DATA LINES:
- - - -

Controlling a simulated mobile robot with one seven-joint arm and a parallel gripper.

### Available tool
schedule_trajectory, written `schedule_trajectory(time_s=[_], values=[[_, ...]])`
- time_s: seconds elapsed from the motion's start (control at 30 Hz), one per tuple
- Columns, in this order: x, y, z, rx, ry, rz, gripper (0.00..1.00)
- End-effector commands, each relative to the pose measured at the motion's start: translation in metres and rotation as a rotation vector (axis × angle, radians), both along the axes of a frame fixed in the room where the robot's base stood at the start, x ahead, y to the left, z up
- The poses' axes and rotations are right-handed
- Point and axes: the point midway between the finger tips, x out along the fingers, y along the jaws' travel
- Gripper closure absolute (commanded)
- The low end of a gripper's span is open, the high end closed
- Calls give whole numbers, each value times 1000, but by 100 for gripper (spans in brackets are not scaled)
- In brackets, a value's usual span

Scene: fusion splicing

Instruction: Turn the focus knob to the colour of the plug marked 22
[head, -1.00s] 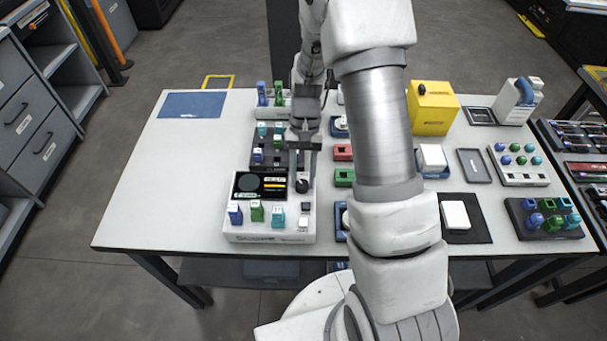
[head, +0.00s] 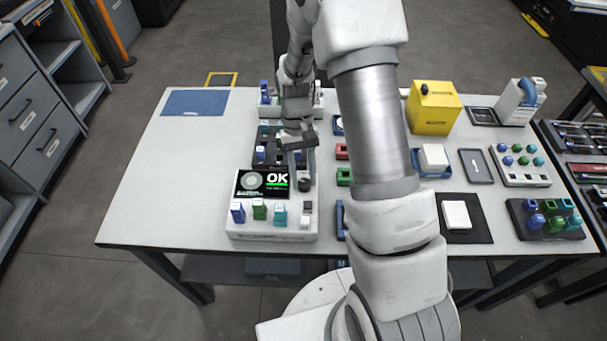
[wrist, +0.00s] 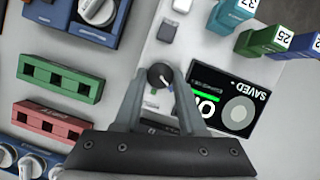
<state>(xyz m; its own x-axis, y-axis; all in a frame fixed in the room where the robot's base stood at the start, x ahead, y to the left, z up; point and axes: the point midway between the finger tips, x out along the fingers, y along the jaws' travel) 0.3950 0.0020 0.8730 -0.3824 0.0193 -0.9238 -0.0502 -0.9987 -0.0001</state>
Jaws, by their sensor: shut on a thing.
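The focus knob (wrist: 160,75) is small, round and black with a pale pointer line. It stands on the white splicer (head: 272,229), beside the screen. My gripper (wrist: 162,88) is shut on the knob, one finger on each side; in the head view it comes down on the knob from behind. The screen (head: 262,183) reads OK with a green bar; the wrist view also shows SAVED. A blue plug (head: 238,212), a green plug (head: 259,209) and a teal plug (head: 280,213) stand along the splicer's front.
A dark rack with plugs (head: 262,150) stands behind the splicer, partly hidden by my arm. Red (wrist: 48,123) and green (wrist: 60,79) slotted holders lie beside the splicer. A yellow box (head: 433,108) stands at the back right. The table's left side is mostly clear.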

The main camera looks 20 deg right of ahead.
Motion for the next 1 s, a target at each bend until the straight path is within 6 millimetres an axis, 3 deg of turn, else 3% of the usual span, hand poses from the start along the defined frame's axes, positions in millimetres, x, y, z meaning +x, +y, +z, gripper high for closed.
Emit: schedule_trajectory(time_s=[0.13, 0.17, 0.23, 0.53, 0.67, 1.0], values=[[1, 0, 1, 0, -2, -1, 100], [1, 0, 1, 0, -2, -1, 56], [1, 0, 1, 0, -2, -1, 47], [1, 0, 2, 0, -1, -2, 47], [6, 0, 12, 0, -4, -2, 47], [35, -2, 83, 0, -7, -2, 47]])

- - - -

WHAT IS ASKED: Everything from the line containing "The main camera looks 20 deg right of ahead." to the end of the data above should be quoted exactly, please, both ends included, and nothing outside that span.

WORKED ANSWER:
The main camera looks 20 deg right of ahead.
Motion for the next 1 s, a target at each bend until the straight path is within 6 millimetres an axis, 3 deg of turn, else 3% of the usual span, hand poses from the start along the defined frame's axes, positions in millimetres, x, y, z meaning +x, +y, +z, gripper high for closed.
Emit: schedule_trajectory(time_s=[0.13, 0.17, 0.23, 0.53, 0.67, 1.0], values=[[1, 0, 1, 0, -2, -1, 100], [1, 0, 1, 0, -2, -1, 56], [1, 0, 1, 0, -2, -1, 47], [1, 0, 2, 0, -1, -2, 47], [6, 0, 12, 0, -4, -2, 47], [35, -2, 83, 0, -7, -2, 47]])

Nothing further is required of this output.